**Requirement**
Give only the number of lines that contain the word "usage".

**Provided data**
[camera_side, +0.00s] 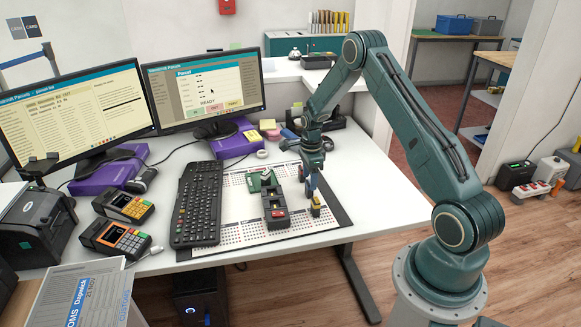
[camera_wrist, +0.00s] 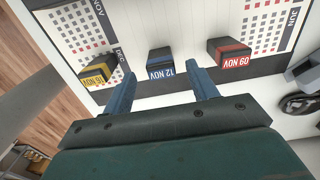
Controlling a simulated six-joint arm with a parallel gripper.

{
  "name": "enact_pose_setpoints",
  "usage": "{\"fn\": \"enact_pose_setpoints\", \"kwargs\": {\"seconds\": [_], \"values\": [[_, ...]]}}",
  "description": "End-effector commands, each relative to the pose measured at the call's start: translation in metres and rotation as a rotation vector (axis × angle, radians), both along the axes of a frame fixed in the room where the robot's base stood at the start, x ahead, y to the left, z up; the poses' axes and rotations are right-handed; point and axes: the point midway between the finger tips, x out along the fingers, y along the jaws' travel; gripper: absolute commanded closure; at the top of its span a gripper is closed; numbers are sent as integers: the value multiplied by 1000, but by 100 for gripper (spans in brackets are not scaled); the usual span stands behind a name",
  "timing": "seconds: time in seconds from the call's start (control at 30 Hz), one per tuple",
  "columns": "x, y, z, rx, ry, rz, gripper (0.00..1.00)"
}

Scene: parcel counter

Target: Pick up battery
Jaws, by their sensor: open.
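Several small dark blocks with coloured label ends lie on the calendar mat; I cannot tell for sure that they are batteries. In the side view my gripper (camera_side: 309,188) points down close above the mat, near the yellow block (camera_side: 316,207).
The calendar mat (camera_side: 335,217) covers the front of the white desk. A keyboard (camera_side: 197,204) lies left of it. A dark unit with a green part (camera_side: 254,184) stands on the mat. Card terminals (camera_side: 114,236), monitors and purple boxes are further left and back.

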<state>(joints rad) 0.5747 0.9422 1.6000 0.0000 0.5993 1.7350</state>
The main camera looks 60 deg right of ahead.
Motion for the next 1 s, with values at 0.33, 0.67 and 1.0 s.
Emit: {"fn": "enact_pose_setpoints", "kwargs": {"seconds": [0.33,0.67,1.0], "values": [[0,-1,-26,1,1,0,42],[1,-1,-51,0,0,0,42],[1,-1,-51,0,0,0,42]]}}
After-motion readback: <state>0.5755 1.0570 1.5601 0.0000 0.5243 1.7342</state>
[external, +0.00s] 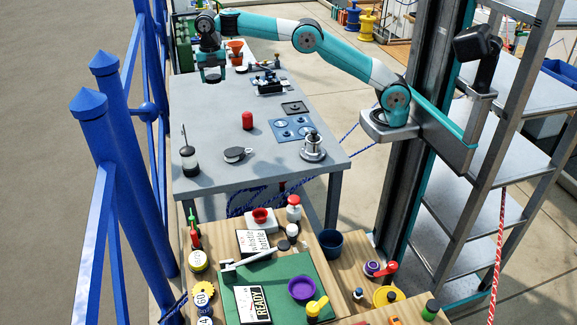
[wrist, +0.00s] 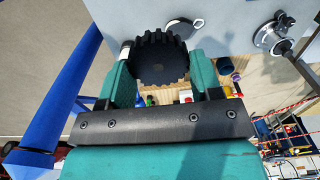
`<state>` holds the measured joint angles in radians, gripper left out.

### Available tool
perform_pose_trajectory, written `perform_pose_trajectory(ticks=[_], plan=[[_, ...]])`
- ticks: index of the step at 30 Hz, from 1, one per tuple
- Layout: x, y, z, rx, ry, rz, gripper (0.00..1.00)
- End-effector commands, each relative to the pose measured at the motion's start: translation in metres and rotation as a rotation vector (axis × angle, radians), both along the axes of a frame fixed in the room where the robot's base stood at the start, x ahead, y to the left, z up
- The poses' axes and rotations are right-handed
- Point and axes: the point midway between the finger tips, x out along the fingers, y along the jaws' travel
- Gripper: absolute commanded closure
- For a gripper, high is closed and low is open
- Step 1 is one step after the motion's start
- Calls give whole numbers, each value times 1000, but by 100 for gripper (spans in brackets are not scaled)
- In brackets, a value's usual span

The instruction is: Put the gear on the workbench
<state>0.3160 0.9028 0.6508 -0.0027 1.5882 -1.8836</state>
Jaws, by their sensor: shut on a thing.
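My gripper (external: 212,75) hangs over the far left part of the grey workbench (external: 215,115) in the external view. In the wrist view, its two teal fingers (wrist: 161,75) are shut on a dark toothed gear (wrist: 158,55), one on each side. The gear is held beyond the palm and hides part of the scene behind it. In the external view I cannot make out the gear clearly at the gripper.
Blue railing posts (external: 115,165) stand at left. A crowded wooden table (external: 345,285) is in front.

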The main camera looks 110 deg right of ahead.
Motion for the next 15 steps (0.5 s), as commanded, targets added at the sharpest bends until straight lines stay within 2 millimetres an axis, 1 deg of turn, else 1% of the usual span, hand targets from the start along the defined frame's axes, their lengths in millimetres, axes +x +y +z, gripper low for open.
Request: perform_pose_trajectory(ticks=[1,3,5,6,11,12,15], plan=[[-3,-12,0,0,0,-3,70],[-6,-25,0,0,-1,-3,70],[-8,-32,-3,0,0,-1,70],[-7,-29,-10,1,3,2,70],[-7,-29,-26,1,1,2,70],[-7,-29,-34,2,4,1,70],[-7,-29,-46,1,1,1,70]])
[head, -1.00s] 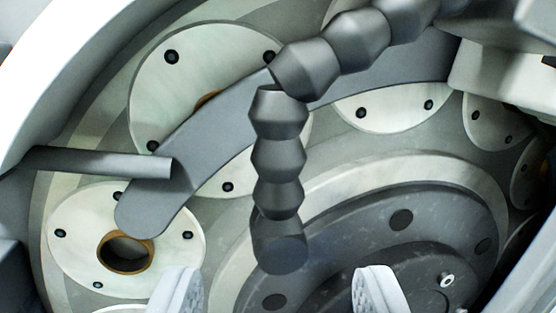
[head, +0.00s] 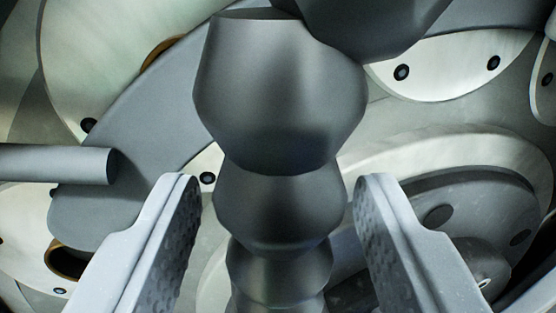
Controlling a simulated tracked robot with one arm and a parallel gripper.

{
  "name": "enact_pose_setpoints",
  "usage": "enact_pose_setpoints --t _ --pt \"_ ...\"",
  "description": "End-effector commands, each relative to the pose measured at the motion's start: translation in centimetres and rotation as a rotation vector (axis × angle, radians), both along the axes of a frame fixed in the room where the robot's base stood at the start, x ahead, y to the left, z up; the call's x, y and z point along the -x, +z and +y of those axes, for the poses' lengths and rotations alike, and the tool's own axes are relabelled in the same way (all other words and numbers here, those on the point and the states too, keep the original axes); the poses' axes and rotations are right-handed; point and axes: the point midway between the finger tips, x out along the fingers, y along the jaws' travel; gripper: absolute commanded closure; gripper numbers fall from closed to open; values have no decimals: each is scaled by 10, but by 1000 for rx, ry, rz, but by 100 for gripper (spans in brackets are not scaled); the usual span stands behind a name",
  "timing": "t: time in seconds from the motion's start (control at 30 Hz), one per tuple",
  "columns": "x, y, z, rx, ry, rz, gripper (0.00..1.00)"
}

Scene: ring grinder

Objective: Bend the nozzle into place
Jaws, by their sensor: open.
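The nozzle (head: 282,95) is a dark grey segmented hose. In the head view it enters from the top, bends near the top centre and hangs down through the middle. Its lower segments narrow away from me, and its lower end is cut off by the bottom edge of the picture. My gripper (head: 277,205) is open, with one pale ridged finger on each side of the nozzle's lower segments. A narrow gap shows between each finger and the nozzle, so I see no contact.
A curved grey arm plate (head: 120,165) lies behind the nozzle. A grey rod (head: 55,164) juts in from the left. Pale round discs with dark bolts, such as one at the upper right (head: 450,65), and a dark hub (head: 480,215) at the lower right fill the background.

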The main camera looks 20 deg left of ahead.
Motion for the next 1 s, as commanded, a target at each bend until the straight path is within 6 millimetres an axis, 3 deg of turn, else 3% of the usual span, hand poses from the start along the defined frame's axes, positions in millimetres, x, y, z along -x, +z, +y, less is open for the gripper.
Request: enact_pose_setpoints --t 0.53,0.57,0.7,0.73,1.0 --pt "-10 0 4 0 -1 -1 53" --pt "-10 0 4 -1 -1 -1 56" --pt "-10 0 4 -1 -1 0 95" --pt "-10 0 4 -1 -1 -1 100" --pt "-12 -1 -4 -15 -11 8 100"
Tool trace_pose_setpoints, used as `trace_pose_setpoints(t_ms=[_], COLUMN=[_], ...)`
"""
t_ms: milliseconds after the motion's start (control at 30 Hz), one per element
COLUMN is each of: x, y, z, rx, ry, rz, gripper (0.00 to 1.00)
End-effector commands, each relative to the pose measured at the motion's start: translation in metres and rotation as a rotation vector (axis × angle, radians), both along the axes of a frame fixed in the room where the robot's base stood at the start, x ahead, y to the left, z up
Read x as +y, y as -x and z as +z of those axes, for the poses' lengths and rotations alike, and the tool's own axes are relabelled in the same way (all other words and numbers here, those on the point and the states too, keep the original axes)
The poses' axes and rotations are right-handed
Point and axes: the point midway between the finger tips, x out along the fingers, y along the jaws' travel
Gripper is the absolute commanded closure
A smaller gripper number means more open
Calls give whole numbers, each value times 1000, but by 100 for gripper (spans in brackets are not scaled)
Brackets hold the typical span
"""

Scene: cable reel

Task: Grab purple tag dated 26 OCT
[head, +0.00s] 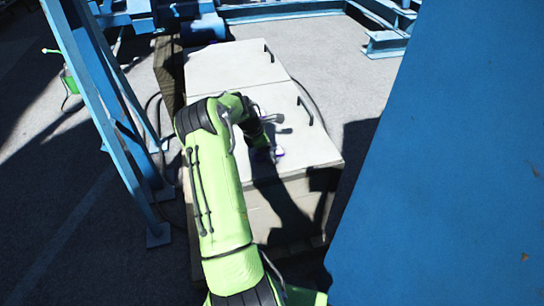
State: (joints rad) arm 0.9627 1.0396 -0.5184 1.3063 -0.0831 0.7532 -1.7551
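A small purple-and-white patch (279,152) shows on the near part of a pale box top, right beside the end of my arm. It may be the purple tag, but it is too small to read a date. My gripper (280,125) is low over the same box top, just above this patch in the picture. My green arm hides part of the gripper and of the surface around it. I cannot tell whether the fingers are open or shut, or whether they touch anything.
The pale box top (305,150) has dark handles (306,111) on its right side. A large blue panel (450,170) fills the right. Blue steel legs (105,110) stand at the left. A dark cable (158,115) runs beside the box. Grey ground is open at far left.

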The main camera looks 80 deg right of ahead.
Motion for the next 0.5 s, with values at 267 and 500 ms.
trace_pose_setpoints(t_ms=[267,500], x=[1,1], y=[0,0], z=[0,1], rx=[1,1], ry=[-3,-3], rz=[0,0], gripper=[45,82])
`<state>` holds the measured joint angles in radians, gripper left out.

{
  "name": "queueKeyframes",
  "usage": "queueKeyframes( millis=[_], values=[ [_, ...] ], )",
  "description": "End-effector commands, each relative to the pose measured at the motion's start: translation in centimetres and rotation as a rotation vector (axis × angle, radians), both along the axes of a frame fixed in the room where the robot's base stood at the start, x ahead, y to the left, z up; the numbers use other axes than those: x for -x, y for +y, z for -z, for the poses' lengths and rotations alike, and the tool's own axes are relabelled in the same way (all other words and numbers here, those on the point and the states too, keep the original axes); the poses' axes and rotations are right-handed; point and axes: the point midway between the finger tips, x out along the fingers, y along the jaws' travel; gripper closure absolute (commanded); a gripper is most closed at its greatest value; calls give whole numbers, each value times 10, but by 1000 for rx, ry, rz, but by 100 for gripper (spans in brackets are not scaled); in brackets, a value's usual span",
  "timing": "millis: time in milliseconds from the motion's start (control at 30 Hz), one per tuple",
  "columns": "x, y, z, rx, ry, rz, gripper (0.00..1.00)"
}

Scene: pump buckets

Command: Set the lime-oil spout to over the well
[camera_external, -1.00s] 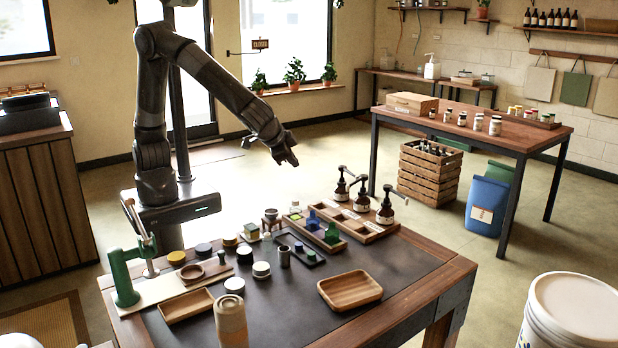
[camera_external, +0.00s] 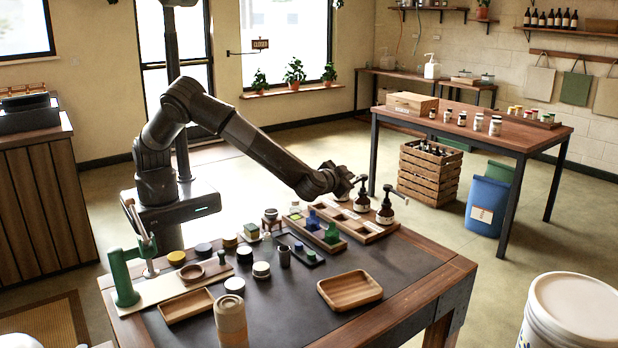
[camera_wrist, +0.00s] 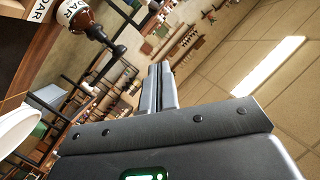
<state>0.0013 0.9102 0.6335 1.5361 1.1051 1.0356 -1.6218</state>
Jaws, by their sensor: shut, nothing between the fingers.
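Three dark pump bottles with black pump heads stand in a row at the back of a wooden tray (camera_external: 375,237). The right bottle (camera_external: 385,214) has its spout pointing right. The middle bottle (camera_external: 361,203) stands beside it. The left bottle is largely hidden behind my gripper (camera_external: 345,181), which is at pump height. I cannot tell which bottle holds lime oil or which part is the well. In the wrist view my gripper (camera_wrist: 160,68) is shut and empty. A brown bottle (camera_wrist: 80,16) with a black pump and a partly readable label is left of the fingers.
Green and blue blocks (camera_external: 332,233) stand in a neighbouring wooden tray. Small jars, a wooden dish (camera_external: 350,290) and a green stand (camera_external: 122,278) share the table. A wooden crate (camera_external: 430,172) stands on the floor beyond.

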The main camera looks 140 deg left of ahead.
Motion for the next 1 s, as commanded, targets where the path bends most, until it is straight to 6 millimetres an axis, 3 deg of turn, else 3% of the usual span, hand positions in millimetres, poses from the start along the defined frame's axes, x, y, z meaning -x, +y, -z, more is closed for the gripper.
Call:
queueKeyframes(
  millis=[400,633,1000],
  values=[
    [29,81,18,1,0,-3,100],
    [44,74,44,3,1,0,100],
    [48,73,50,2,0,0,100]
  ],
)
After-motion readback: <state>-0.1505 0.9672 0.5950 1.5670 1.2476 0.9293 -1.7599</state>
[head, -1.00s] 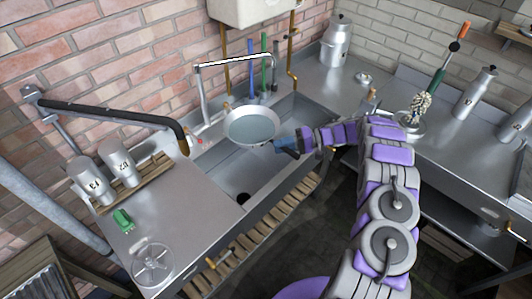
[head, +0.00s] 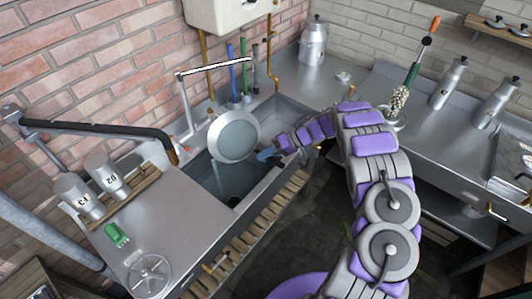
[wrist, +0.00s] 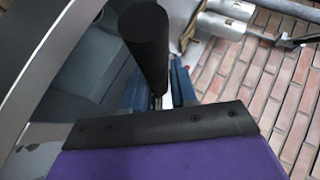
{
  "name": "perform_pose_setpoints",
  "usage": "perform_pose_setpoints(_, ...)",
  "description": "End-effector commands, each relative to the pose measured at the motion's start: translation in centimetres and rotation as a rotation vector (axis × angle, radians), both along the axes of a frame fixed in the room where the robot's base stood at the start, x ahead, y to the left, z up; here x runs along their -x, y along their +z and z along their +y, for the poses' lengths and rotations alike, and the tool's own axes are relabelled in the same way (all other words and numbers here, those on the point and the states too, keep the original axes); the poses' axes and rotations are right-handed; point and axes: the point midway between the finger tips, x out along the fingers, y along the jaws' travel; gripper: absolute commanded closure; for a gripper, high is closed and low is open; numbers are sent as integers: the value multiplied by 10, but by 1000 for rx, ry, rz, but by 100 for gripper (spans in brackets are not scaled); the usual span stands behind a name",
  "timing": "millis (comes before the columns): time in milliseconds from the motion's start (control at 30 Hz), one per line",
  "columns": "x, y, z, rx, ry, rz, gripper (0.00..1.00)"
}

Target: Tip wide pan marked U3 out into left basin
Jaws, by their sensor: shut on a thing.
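The wide pan (head: 234,137) is a round, shallow metal pan, tilted steeply above the sink in the head view. I cannot read a mark on it. A bluish-grey streak below its lower rim looks like liquid falling into the left basin (head: 205,179). My gripper (head: 267,154), with blue fingers, is shut on the pan's handle at the pan's right. In the wrist view the black handle (wrist: 146,45) stands between the blue fingers (wrist: 157,92). The pan hides part of the basin.
A tap (head: 187,105) with a long spout stands behind the pan. A black swing arm (head: 105,122) reaches in from the left. Two metal cans (head: 107,173) stand on a wooden rack. A green block (head: 116,235) and a handwheel (head: 149,276) are at the front left.

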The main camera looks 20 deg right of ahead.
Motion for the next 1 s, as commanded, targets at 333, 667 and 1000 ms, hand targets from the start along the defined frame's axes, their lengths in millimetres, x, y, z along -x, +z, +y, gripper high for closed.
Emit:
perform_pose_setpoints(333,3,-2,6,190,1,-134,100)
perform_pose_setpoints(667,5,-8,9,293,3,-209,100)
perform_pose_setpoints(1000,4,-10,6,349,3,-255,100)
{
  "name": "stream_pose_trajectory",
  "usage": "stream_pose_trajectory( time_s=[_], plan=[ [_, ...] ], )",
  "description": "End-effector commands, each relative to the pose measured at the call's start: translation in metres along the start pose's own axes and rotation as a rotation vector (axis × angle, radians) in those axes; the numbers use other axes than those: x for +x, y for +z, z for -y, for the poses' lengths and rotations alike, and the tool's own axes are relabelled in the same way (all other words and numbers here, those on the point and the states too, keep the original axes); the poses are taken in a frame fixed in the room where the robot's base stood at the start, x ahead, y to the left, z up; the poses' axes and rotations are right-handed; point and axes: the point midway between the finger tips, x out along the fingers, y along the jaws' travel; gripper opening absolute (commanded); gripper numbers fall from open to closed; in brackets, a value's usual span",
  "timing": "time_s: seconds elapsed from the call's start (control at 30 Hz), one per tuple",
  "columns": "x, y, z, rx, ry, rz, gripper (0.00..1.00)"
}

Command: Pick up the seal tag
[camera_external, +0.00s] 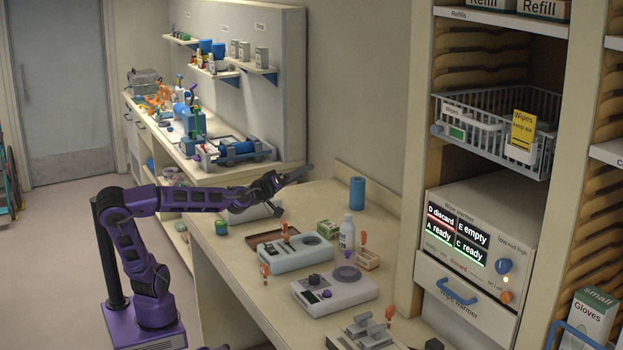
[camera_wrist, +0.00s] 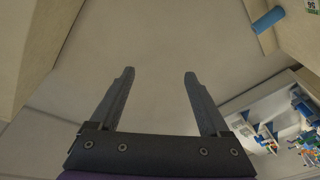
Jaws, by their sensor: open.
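I cannot make out a seal tag for certain in either view. Small orange pieces stand on the counter: one at the left (camera_external: 265,271), one near the white bottle (camera_external: 363,239) and one at the front right (camera_external: 389,313); whether any is the seal tag I cannot tell. My gripper (camera_external: 298,175) is raised above the far part of the counter, pointing right, well away from these pieces. In the wrist view my gripper (camera_wrist: 159,75) has its two dark fingers spread, with nothing between them.
The counter holds a left device (camera_external: 295,254), a front device (camera_external: 335,291), a white bottle (camera_external: 347,232), a brown tray (camera_external: 262,240) and a blue roll (camera_external: 357,192). A tall shelf unit with a wire basket (camera_external: 485,143) and wipe warmer (camera_external: 476,240) stands at right.

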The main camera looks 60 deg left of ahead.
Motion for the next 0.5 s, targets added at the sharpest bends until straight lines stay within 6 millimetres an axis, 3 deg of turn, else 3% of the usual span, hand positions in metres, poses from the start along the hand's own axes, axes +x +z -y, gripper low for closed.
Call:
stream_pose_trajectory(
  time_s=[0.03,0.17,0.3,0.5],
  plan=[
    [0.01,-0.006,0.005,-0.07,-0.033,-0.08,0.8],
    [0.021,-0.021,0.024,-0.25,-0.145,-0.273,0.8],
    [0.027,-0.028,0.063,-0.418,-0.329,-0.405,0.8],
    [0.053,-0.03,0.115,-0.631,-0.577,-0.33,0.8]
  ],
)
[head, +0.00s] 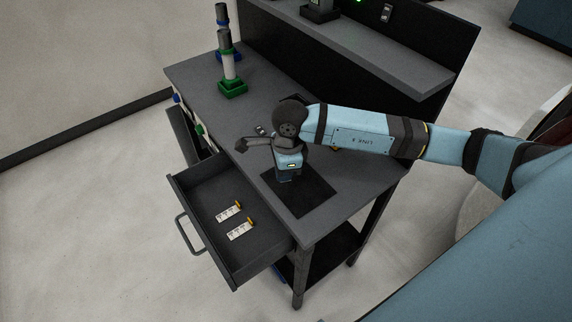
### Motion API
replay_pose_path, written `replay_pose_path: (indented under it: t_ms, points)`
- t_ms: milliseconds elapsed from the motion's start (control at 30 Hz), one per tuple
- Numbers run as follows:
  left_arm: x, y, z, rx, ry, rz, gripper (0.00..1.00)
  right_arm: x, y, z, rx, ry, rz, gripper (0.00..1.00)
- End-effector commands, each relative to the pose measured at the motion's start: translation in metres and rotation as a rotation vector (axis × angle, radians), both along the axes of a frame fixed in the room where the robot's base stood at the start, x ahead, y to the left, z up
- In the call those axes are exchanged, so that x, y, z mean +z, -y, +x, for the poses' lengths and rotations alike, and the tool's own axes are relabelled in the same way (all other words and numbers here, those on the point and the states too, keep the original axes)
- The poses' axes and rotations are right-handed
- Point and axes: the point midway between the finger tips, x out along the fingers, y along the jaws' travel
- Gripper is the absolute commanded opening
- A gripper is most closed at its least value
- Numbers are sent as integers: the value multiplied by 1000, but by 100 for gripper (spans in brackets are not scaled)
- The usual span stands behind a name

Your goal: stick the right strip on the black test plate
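The black test plate (312,201) lies flat on the grey bench top near its front right corner. My right gripper (289,179) points down over the plate's left part; its fingertips are small and dark, and I cannot tell if they touch the plate or hold a strip. Two small white pieces with dark print and orange ends, which look like strips, lie in the open drawer: one farther back (228,213) and one nearer the front right (239,230). No strip is visible on the uncovered part of the plate. My left gripper is not in view.
The open drawer (262,262) sticks out from the bench (222,122) at the front left. A green-based stand (232,88) and a blue-based stand (236,53) are at the bench's back left. A raised shelf (350,45) runs along the back.

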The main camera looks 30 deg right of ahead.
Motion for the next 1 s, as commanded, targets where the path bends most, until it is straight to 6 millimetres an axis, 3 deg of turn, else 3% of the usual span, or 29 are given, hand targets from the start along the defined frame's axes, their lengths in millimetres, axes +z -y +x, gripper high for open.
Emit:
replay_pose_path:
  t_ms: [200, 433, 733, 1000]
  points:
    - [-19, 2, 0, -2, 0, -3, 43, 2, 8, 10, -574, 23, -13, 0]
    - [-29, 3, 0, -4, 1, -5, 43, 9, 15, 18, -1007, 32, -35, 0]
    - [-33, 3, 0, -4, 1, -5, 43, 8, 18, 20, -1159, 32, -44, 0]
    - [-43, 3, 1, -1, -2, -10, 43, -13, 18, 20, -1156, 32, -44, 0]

**Exercise response**
5